MATERIALS PROVIDED
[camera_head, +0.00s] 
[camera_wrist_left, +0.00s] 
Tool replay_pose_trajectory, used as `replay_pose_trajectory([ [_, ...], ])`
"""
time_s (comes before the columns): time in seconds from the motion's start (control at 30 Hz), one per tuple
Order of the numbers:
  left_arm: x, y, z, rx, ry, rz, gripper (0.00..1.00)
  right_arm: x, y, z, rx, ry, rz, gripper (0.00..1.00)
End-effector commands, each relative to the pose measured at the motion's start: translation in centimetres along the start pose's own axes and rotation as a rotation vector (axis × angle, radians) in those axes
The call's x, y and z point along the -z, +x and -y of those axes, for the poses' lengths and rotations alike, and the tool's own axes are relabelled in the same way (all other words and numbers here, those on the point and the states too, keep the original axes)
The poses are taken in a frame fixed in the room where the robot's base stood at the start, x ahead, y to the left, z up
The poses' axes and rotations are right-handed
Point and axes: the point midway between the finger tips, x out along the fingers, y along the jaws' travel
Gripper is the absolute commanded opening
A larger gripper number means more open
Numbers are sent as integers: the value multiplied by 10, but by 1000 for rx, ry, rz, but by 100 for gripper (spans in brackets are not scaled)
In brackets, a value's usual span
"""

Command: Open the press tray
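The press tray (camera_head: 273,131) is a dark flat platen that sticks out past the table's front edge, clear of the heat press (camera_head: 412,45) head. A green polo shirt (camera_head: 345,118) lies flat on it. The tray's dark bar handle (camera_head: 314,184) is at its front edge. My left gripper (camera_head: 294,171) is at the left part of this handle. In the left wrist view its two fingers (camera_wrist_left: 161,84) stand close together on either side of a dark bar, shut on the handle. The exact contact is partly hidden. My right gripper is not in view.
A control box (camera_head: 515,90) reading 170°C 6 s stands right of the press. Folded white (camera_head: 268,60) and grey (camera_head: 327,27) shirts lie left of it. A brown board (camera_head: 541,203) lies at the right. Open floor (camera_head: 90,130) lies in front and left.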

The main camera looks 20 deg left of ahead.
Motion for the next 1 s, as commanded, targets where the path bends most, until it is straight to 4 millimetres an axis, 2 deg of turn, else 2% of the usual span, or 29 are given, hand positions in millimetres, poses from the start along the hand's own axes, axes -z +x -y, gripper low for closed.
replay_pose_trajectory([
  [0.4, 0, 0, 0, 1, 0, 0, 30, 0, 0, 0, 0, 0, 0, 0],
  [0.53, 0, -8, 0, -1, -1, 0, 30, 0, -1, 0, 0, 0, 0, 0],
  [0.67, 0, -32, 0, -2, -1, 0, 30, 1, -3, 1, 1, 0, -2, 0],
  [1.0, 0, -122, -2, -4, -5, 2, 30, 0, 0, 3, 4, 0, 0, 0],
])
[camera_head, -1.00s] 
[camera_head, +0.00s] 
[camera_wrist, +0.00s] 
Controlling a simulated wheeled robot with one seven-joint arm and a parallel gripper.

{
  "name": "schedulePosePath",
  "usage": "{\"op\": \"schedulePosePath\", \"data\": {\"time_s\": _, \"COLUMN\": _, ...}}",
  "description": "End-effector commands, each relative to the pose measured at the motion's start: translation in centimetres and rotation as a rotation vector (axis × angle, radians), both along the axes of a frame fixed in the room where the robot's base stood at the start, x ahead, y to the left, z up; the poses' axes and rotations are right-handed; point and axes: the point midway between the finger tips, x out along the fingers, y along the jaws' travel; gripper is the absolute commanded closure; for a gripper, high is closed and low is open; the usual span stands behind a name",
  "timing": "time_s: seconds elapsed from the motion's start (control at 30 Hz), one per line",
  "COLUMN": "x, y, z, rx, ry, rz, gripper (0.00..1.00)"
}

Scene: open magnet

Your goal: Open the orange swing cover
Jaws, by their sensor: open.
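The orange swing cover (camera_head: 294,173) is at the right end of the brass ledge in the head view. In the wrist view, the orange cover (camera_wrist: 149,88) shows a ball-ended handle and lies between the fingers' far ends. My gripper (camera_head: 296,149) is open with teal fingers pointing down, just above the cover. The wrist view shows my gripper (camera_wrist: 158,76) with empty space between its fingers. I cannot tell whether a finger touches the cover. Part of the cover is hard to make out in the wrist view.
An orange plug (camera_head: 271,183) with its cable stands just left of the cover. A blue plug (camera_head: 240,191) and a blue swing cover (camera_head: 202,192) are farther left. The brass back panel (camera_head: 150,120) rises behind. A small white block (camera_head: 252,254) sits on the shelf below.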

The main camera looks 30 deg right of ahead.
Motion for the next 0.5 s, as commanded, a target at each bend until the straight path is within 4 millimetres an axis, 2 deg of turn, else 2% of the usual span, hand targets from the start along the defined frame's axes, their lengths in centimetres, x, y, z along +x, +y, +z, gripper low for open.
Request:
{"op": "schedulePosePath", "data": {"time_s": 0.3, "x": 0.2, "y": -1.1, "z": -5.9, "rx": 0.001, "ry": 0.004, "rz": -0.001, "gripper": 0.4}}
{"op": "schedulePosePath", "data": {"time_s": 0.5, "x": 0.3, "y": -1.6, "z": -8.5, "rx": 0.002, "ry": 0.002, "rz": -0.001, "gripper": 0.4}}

TASK
Set all of the records down again, exactly as they stand.

OUTPUT FOR THIS TASK
[camera_head, +0.00s] 
[camera_wrist_left, +0.00s] 
Tool replay_pose_trajectory, used as `replay_pose_trajectory([ [_, ...], ])`
"""
time_s (comes before the columns): time in seconds from the motion's start (control at 30 Hz), one per tuple
Order of the numbers:
  left_arm: x, y, z, rx, ry, rz, gripper (0.00..1.00)
  right_arm: x, y, z, rx, ry, rz, gripper (0.00..1.00)
End-effector commands, each relative to the pose measured at the motion's start: translation in centimetres along the start pose's own axes and rotation as a rotation vector (axis × angle, radians) in those axes
The call's x, y and z point along the -z, +x and -y of those axes, for the poses' lengths and rotations alike, and the tool's own axes are relabelled in the same way (all other words and numbers here, those on the point and the states too, keep the original axes)
The poses are taken in a frame fixed in the room where the robot's base stood at the start, x ahead, y to the left, z up
The poses' axes and rotations are right-handed
Point and axes: the point midway between the finger tips, x out along the fingers, y along the jaws' travel
Gripper is the absolute commanded opening
A larger gripper number means more open
Numbers are sent as integers: the value multiplied by 10, but by 1000 for rx, ry, rz, but by 100 for gripper (spans in brackets are not scaled)
In brackets, a value's usual span
"""

Command: Open the press tray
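The press tray (camera_head: 273,131) is a dark flat platen that sticks out past the table's front edge, clear of the heat press (camera_head: 412,45) head. A green polo shirt (camera_head: 345,118) lies flat on it. The tray's dark bar handle (camera_head: 314,184) is at its front edge. My left gripper (camera_head: 294,171) is at the left part of this handle. In the left wrist view its two fingers (camera_wrist_left: 161,84) stand close together on either side of a dark bar, shut on the handle. The exact contact is partly hidden. My right gripper is not in view.
A control box (camera_head: 515,90) reading 170°C 6 s stands right of the press. Folded white (camera_head: 268,60) and grey (camera_head: 327,27) shirts lie left of it. A brown board (camera_head: 541,203) lies at the right. Open floor (camera_head: 90,130) lies in front and left.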

The main camera looks 20 deg left of ahead.
Motion for the next 1 s, as commanded, targets where the path bends most, until it is straight to 4 millimetres an axis, 2 deg of turn, else 2% of the usual span, or 29 are given, hand positions in millimetres, poses from the start along the hand's own axes, axes -z +x -y, gripper low for closed.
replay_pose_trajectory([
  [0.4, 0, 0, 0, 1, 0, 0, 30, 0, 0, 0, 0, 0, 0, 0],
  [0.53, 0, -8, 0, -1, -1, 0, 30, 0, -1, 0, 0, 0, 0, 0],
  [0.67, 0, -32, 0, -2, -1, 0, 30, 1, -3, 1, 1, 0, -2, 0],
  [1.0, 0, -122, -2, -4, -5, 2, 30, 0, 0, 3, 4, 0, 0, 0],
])
[camera_head, -1.00s] 
[camera_head, +0.00s] 
[camera_wrist, +0.00s] 
Controlling a simulated wheeled robot with one seven-joint arm and a parallel gripper.

{
  "name": "schedulePosePath",
  "usage": "{\"op\": \"schedulePosePath\", \"data\": {\"time_s\": _, \"COLUMN\": _, ...}}",
  "description": "End-effector commands, each relative to the pose measured at the motion's start: translation in centimetres and rotation as a rotation vector (axis × angle, radians), both along the axes of a frame fixed in the room where the robot's base stood at the start, x ahead, y to the left, z up; the poses' axes and rotations are right-handed; point and axes: the point midway between the finger tips, x out along the fingers, y along the jaws' travel; gripper is the absolute commanded closure; for a gripper, high is closed and low is open; the usual span stands behind a name",
  "timing": "time_s: seconds elapsed from the motion's start (control at 30 Hz), one per line",
  "COLUMN": "x, y, z, rx, ry, rz, gripper (0.00..1.00)"
}

Scene: open magnet

Your goal: Open the orange swing cover
Jaws, by their sensor: open.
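The orange swing cover (camera_head: 294,173) is at the right end of the brass ledge in the head view. In the wrist view, the orange cover (camera_wrist: 149,88) shows a ball-ended handle and lies between the fingers' far ends. My gripper (camera_head: 296,149) is open with teal fingers pointing down, just above the cover. The wrist view shows my gripper (camera_wrist: 158,76) with empty space between its fingers. I cannot tell whether a finger touches the cover. Part of the cover is hard to make out in the wrist view.
An orange plug (camera_head: 271,183) with its cable stands just left of the cover. A blue plug (camera_head: 240,191) and a blue swing cover (camera_head: 202,192) are farther left. The brass back panel (camera_head: 150,120) rises behind. A small white block (camera_head: 252,254) sits on the shelf below.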

The main camera looks 30 deg right of ahead.
Motion for the next 0.5 s, as commanded, a target at each bend until the straight path is within 4 millimetres an axis, 2 deg of turn, else 2% of the usual span, hand targets from the start along the defined frame's axes, their lengths in centimetres, x, y, z along +x, +y, +z, gripper low for open.
Request:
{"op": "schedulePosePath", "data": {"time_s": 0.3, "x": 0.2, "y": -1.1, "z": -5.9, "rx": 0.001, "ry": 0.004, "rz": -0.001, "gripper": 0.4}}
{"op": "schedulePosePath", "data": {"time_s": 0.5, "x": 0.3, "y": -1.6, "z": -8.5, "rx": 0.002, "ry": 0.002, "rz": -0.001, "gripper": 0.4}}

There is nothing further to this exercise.